**WHAT IS ASKED**. Quote all lines below exactly. Images stay out.

○ ○ ○

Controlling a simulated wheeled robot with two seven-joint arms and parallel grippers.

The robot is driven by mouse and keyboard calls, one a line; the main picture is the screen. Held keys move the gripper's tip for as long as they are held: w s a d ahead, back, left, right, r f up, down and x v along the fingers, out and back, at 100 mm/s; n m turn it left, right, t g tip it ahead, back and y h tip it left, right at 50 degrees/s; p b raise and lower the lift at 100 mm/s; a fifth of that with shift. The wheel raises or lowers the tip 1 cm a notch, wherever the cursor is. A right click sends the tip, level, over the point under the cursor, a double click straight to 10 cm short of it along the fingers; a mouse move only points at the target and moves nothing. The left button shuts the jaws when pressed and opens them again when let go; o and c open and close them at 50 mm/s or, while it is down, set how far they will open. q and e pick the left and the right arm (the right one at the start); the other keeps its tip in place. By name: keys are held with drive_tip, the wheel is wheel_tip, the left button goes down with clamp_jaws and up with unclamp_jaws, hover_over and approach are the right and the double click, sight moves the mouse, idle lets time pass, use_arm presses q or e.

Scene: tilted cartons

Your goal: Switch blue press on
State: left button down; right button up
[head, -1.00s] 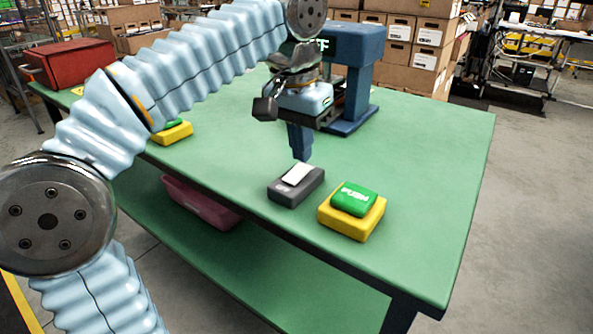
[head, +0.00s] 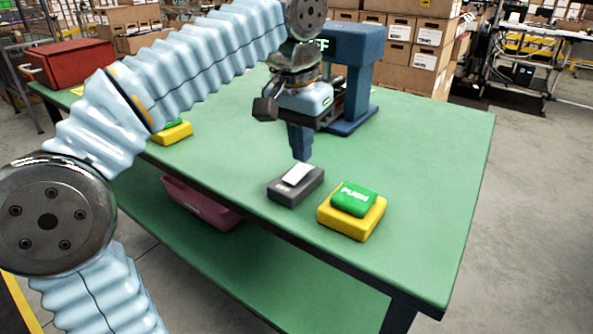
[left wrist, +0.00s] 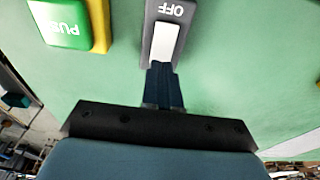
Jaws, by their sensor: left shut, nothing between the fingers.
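The blue press (head: 362,75) stands at the back of the green table, partly hidden behind my left arm; its dark sign shows the letters "FF". A dark grey switch box (head: 283,193) with a white rocker (head: 297,174) lies on the table in front of it. In the left wrist view the switch box (left wrist: 172,10) reads "OFF" beside the white rocker (left wrist: 164,42). My left gripper (head: 301,156) is shut and empty, pointing down at the rocker's far end. In the left wrist view its fingertips (left wrist: 162,68) are close to that end; I cannot tell whether they touch.
A yellow box with a green PUSH button (head: 354,198) sits right of the switch. Another yellow and green button (head: 173,131) is partly behind my arm. A red toolbox (head: 68,65) stands at the far left. A pink bin (head: 200,205) is on the lower shelf. The table's right side is clear.

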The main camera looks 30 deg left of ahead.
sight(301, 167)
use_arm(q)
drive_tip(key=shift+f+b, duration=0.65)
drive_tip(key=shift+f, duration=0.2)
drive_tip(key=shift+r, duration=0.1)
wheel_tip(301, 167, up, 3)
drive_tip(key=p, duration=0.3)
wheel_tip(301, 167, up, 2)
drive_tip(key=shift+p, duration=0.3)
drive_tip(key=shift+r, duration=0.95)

○ ○ ○

**ANSWER TO THIS EXERCISE**.
Controlling a simulated wheeled robot with two seven-joint arms and parallel grippers.

The robot is driven by mouse and keyboard calls, one a line; the main picture is the screen. Held keys move the gripper's tip for as long as they are held: w s a d ahead, back, left, right, r f up, down and x v along the fingers, out and back, at 100 mm/s; n m turn it left, right, t g tip it ahead, back and y h tip it left, right at 50 degrees/s; p b raise and lower the lift at 100 mm/s; a fifth of that with shift. The wheel raises or lowers the tip 1 cm a notch, wherever the cursor is. A right click sends the tip, level, over the point under the cursor, a double click straight to 10 cm short of it along the fingers; a mouse move only points at the target and moves nothing. The left button shuts the jaws when pressed and opens them again when let go; o and c open and close them at 50 mm/s or, while it is down, set how far they will open. q and e pick the left and the right arm (the right one at the start); the other keeps its tip in place. By name: keys are held with drive_tip, the wheel is wheel_tip, the left button goes down with clamp_jaws and up with unclamp_jaws, hover_over and approach are the right and the double click, sight moves the mouse, idle lets time pass, use_arm presses q or e.

Scene: tilted cartons

Your goal: Switch blue press on
State: left button down; right button up
[head, -1.00s] 
[head, +0.00s] 
[left wrist, +0.00s] 
Jaws, by their sensor: left shut, nothing between the fingers.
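The blue press (head: 362,75) stands at the back of the green table, partly hidden behind my left arm; its dark sign shows the letters "FF". A dark grey switch box (head: 283,193) with a white rocker (head: 297,174) lies on the table in front of it. In the left wrist view the switch box (left wrist: 172,10) reads "OFF" beside the white rocker (left wrist: 164,42). My left gripper (head: 301,156) is shut and empty, pointing down at the rocker's far end. In the left wrist view its fingertips (left wrist: 162,68) are close to that end; I cannot tell whether they touch.
A yellow box with a green PUSH button (head: 354,198) sits right of the switch. Another yellow and green button (head: 173,131) is partly behind my arm. A red toolbox (head: 68,65) stands at the far left. A pink bin (head: 200,205) is on the lower shelf. The table's right side is clear.

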The main camera looks 30 deg left of ahead.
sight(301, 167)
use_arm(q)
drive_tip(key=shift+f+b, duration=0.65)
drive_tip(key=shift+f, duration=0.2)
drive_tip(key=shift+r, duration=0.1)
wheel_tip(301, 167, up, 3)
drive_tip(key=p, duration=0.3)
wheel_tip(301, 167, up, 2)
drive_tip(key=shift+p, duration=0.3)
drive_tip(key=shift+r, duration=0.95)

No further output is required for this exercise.